* begin *
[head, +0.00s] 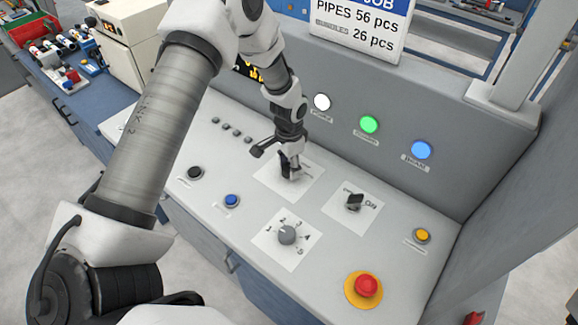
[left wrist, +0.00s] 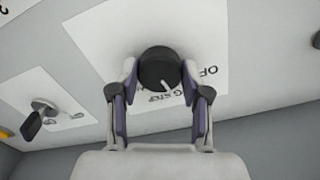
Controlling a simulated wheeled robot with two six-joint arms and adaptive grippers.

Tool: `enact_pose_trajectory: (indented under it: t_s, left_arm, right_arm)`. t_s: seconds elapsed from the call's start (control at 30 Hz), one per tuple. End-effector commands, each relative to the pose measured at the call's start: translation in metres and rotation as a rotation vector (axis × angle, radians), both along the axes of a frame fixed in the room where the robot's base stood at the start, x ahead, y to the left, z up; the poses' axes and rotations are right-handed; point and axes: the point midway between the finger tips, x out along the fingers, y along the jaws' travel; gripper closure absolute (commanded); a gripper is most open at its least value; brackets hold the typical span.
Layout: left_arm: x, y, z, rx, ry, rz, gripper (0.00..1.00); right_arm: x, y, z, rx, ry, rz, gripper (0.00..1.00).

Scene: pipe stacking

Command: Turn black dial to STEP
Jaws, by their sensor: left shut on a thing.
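The black dial (left wrist: 157,66) sits on a white label plate (left wrist: 105,40) and has a white pointer line. In the left wrist view the line points down and slightly right, beside the end of the word STEP; part of OFF shows to the right. My left gripper (left wrist: 160,72) is shut on the dial, one finger on each side. In the head view my left gripper (head: 290,172) stands over the same plate (head: 268,180) and hides most of the dial. My right gripper is not in view.
Around the dial are a black switch (head: 354,202), a numbered grey knob (head: 287,234), a red emergency button (head: 366,286), and blue (head: 232,200), black (head: 195,173) and yellow (head: 422,235) buttons. White, green and blue lamps (head: 369,124) line the upright panel behind.

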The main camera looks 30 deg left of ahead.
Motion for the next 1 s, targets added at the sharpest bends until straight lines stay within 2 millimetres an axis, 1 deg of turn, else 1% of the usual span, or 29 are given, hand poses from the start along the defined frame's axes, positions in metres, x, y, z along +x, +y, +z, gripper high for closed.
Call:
* end *
Repeat exactly the lines above from the line that contains "Motion for the" through the end. Include both of these ends; leave out everything else.

# SOLUTION
Motion for the next 1 s, targets added at the sharpest bends until straight lines stay within 2 millimetres an axis, 1 deg of turn, else 1% of the usual span, or 29 are given, hand poses from the start along the defined frame's axes, positions in metres, x, y, z along +x, +y, +z, gripper high for closed.
Call:

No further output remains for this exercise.